Quote the records below word for word, please, from the very first line through the one that contains "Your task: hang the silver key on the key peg", and nothing beyond it.

Robot episode data:
_ _ _

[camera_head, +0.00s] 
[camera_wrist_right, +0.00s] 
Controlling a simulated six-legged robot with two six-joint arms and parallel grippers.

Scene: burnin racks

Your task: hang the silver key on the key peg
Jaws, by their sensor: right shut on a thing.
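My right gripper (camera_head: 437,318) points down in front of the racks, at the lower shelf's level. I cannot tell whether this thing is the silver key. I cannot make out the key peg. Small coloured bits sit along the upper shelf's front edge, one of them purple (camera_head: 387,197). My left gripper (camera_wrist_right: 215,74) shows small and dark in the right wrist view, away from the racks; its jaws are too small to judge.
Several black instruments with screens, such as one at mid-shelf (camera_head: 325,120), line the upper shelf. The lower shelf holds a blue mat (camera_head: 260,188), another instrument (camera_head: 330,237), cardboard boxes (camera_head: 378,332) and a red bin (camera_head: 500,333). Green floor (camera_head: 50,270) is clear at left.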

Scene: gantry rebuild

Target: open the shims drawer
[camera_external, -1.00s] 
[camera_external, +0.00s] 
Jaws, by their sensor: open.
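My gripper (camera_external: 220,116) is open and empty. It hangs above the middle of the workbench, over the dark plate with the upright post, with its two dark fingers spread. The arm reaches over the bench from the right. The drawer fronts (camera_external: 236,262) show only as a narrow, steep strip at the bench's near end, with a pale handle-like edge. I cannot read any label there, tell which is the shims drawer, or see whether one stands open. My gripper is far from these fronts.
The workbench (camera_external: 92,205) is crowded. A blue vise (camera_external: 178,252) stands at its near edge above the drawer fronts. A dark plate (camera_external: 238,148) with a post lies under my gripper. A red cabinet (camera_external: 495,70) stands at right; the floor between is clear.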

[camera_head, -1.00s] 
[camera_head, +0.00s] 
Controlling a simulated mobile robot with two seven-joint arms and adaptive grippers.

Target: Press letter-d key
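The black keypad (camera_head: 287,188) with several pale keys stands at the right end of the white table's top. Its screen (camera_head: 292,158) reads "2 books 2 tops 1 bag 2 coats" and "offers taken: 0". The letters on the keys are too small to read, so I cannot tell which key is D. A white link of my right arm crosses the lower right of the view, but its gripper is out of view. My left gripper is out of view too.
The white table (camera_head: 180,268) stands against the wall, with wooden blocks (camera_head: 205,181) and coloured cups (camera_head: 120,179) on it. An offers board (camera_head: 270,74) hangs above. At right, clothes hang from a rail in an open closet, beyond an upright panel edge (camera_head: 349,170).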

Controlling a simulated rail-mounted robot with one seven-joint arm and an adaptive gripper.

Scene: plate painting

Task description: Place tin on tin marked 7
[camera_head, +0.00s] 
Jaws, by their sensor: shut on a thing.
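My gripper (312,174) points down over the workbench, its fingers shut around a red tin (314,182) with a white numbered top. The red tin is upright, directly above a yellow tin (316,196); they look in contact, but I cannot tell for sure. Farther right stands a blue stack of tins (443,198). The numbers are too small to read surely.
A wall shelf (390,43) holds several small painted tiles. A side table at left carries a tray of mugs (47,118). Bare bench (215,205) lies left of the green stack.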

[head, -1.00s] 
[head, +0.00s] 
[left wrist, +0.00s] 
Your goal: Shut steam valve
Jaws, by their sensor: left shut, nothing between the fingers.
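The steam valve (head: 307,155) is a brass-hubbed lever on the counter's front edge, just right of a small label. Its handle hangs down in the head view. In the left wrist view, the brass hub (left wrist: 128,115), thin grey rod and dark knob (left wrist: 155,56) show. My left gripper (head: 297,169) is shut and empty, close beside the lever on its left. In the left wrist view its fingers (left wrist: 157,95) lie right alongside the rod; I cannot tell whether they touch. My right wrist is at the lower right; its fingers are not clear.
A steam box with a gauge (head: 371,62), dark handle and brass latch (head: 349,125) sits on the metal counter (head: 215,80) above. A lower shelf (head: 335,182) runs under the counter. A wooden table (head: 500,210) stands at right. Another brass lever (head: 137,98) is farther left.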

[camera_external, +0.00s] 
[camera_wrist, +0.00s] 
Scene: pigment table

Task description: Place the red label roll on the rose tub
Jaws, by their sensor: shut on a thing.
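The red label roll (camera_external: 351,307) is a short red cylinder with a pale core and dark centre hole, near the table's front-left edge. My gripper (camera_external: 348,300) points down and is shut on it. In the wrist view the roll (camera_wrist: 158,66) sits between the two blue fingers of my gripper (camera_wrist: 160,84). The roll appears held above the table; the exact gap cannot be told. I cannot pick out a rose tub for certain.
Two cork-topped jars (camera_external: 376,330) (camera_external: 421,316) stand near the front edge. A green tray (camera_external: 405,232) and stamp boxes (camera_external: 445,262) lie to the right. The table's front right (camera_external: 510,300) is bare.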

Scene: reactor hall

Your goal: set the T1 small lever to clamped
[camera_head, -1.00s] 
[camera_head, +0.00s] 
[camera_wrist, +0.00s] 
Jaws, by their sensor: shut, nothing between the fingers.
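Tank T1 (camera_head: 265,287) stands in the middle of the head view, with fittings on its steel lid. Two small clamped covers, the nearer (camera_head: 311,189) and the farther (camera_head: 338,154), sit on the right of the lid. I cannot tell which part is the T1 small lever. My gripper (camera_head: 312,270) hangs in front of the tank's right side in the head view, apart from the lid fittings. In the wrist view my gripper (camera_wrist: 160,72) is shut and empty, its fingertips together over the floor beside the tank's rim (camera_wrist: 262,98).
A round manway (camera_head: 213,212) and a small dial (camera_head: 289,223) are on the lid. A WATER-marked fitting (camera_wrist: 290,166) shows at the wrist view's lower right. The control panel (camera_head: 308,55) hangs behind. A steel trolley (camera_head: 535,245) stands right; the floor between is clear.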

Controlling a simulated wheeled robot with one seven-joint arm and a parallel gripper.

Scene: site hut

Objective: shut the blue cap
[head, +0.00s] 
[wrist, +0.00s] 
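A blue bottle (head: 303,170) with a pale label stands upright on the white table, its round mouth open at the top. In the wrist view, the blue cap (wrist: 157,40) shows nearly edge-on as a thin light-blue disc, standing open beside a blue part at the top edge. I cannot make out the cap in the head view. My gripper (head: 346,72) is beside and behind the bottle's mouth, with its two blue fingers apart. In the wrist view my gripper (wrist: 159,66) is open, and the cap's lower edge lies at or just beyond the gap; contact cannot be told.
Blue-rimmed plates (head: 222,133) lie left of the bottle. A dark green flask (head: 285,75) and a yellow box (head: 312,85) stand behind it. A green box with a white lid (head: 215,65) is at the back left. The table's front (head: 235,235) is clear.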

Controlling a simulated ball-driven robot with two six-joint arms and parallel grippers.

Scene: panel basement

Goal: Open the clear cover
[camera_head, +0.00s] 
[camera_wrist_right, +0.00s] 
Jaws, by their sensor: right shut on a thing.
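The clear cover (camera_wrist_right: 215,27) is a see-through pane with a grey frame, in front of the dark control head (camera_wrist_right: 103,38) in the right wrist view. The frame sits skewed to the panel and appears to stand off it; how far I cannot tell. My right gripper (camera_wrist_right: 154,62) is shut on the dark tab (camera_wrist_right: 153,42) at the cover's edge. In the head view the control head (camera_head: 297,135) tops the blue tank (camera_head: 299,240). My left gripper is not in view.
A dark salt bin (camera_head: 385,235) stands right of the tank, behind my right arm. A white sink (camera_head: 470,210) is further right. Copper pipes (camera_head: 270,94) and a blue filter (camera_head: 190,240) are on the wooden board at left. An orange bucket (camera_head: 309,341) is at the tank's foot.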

_ _ _

Task solution –
[camera_head, +0.00s] 
[camera_wrist_right, +0.00s] 
Controlling a simulated six-legged robot with two six-joint arms and parallel grippers.

Scene: burnin racks

Your task: hang the silver key on the key peg

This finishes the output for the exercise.